Exercise →
Every line with the word "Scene" in it should be extracted from the data that follows.
== Record extracts
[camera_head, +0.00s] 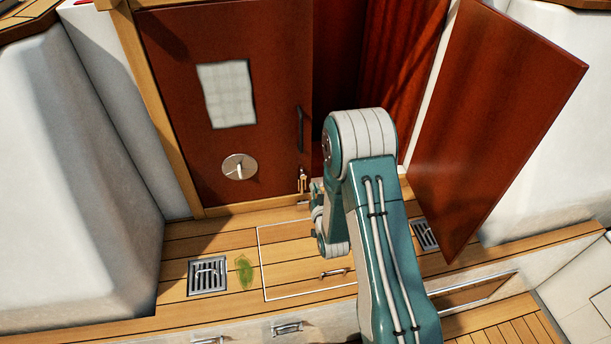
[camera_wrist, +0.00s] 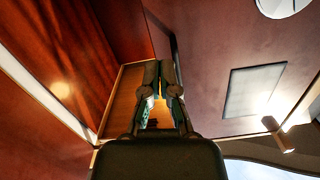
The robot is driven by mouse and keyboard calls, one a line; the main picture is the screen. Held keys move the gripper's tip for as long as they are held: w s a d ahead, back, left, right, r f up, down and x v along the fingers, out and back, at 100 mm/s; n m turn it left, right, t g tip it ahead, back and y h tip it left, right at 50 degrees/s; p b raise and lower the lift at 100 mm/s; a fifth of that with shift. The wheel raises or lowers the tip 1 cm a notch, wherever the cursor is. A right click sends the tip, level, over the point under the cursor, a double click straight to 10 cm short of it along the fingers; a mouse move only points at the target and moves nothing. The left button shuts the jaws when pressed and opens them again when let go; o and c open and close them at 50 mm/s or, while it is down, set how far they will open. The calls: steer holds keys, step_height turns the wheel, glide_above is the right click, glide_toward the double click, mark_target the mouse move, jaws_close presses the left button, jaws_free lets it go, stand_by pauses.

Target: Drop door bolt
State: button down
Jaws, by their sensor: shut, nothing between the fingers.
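The left door (camera_head: 220,60) is a red-brown panel and stands closed. A small brass door bolt (camera_head: 302,180) sits at its lower right corner, just above the sill. My gripper shows in the wrist view (camera_wrist: 160,85) with its fingers shut and nothing between them. In the head view my arm covers most of the gripper, and the visible part is close to the right of the bolt. I cannot tell whether it touches the bolt. The bolt cannot be made out in the wrist view.
The right door (camera_head: 500,120) stands swung open to the right, with a dark opening between the doors. The left door carries a dark handle (camera_head: 300,128), a pale panel (camera_head: 227,94) and a round vent (camera_head: 239,167). A drain grate (camera_head: 207,276) and green patch (camera_head: 244,270) lie on the wooden deck.

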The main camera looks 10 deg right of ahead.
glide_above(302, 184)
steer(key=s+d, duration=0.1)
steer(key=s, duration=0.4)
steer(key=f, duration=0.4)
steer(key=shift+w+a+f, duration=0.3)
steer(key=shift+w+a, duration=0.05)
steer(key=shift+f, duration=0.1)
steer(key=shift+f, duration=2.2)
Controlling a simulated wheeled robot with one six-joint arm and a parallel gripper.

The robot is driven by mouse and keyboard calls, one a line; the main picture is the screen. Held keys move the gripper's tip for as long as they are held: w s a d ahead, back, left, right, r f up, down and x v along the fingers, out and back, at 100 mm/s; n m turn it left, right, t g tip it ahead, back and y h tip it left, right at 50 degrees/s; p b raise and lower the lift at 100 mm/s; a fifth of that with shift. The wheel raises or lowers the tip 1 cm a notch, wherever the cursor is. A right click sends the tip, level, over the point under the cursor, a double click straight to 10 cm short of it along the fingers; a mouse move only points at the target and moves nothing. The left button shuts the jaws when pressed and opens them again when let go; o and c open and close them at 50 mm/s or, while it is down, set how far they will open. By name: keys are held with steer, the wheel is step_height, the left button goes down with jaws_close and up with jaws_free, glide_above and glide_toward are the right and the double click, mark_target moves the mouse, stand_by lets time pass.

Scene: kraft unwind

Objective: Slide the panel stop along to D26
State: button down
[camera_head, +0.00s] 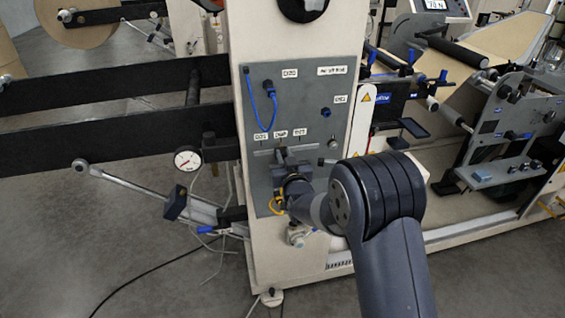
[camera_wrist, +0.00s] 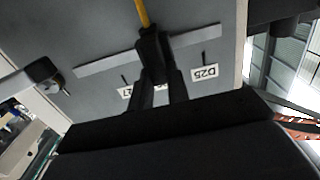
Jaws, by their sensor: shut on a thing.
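My gripper (camera_head: 284,158) is shut at the horizontal rail on the grey panel (camera_head: 262,90). The light rail (camera_head: 262,152) runs under a row of three small labels. The left label, D25 (camera_head: 261,137), the middle label, D26 (camera_head: 280,133), and the right label (camera_head: 299,130) are small here. In the wrist view, which is upside down, my gripper (camera_wrist: 153,50) crosses the rail (camera_wrist: 105,63) between the D25 label (camera_wrist: 205,74) and a label ending in 27 (camera_wrist: 125,93). The panel stop is mostly hidden in my jaws.
A blue cable (camera_head: 256,112) hangs on the panel above the rail's left part. A round knob (camera_head: 332,143) sits right of the rail. A pressure gauge (camera_head: 187,158) and a lever rod (camera_head: 130,180) stand left of the panel.

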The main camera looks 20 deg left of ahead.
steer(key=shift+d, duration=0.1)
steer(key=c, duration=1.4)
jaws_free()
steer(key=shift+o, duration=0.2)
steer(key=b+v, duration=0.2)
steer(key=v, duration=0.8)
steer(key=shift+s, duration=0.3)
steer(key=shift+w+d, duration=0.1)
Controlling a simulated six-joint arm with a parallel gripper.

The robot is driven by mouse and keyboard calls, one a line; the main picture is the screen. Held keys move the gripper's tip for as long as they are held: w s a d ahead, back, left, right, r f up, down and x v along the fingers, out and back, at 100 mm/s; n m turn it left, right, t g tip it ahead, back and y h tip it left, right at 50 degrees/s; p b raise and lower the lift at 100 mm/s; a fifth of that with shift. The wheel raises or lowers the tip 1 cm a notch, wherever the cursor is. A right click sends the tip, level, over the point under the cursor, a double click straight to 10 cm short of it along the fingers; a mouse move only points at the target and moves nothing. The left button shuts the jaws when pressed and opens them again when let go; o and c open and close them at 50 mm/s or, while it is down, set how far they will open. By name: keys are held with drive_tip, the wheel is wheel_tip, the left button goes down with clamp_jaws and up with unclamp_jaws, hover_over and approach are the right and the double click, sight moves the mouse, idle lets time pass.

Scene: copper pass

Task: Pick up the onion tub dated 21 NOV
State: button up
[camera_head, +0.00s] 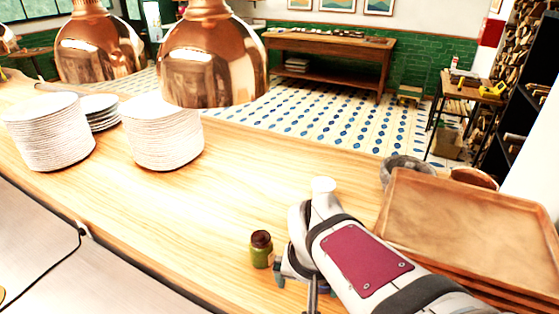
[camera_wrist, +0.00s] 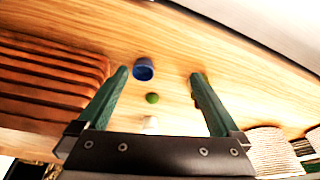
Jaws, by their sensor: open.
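My gripper (camera_wrist: 158,73) is open and empty above the wooden counter in the wrist view. A small blue round container (camera_wrist: 143,69) stands between the fingers as seen there, near the left one. A green round thing (camera_wrist: 152,98) and a pale thing (camera_wrist: 150,122) lie beyond it, towards the palm. The jar with a dark lid (camera_head: 261,250) shows in the head view, left of my arm. I see no readable date or label, so I cannot tell which is the onion tub. My arm hides much of this area.
Stacked brown trays (camera_head: 470,225) stand right of my arm, with a grey bowl (camera_head: 405,168) behind. White plate stacks (camera_head: 162,135) (camera_head: 50,135) stand at the left. Copper lamps (camera_head: 213,60) (camera_head: 98,45) hang over the counter (camera_head: 225,205). The counter's middle is clear.

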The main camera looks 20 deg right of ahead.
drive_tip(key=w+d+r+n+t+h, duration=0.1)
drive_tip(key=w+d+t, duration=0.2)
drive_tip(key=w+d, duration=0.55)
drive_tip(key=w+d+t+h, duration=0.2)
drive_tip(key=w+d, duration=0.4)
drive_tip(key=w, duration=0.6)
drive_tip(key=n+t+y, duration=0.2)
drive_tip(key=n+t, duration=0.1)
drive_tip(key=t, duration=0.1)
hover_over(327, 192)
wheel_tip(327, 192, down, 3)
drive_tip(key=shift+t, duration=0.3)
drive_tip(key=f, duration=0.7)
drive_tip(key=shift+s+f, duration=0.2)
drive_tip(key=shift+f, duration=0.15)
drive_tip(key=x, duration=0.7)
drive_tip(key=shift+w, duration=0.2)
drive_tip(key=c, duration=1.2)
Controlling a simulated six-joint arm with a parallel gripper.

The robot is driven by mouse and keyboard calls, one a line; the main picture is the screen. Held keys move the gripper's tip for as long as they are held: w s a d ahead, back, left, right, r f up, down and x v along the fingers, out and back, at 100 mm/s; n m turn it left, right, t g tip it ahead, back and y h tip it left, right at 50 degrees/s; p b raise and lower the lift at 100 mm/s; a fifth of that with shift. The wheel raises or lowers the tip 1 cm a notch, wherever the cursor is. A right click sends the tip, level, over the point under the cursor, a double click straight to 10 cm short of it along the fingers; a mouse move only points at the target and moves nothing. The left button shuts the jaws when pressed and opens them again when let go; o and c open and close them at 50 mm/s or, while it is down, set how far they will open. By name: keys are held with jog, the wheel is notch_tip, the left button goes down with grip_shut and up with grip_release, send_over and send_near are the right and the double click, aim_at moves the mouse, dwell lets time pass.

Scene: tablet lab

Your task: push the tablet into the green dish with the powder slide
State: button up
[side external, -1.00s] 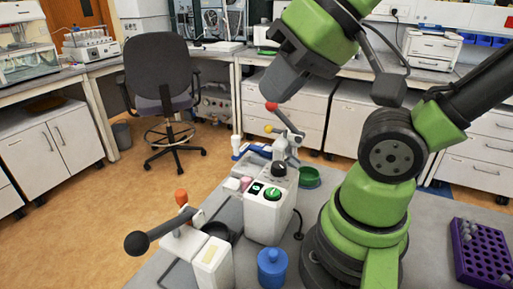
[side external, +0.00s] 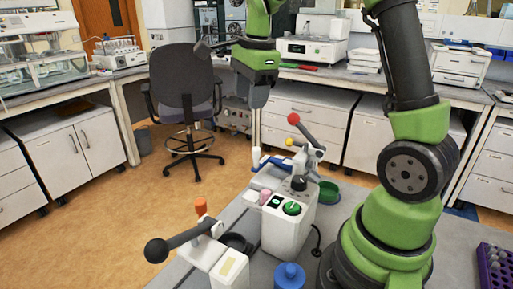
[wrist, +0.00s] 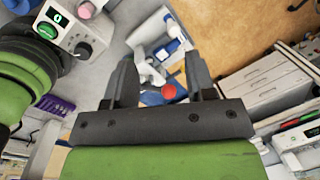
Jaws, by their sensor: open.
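My gripper (side external: 257,135) points down, beyond and left of the bench device; its fingers overlap in the side external view. In the wrist view my gripper (wrist: 163,75) is open, with nothing clearly held between the jaws. The red ball also shows near the jaws in the wrist view (wrist: 169,91). The green dish (side external: 328,193) sits behind the device at its right. I cannot make out the tablet, nor tell which part is the powder slide.
A second lever with a black ball (side external: 156,250) and an orange knob (side external: 201,206) stand at the front left. A blue lidded jar (side external: 289,276) is in front of the device. A purple rack (side external: 495,265) is at the right edge. The floor by the chair (side external: 183,85) is open.

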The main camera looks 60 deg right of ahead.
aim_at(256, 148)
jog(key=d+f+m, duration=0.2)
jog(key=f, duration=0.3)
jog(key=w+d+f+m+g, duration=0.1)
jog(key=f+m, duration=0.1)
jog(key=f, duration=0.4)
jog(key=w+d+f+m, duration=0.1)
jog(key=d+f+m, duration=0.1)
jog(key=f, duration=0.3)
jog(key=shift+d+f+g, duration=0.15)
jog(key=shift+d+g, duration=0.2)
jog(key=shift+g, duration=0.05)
====
Output →
Scene: kraft unwind
Scene: copper pass
Scene: tablet lab

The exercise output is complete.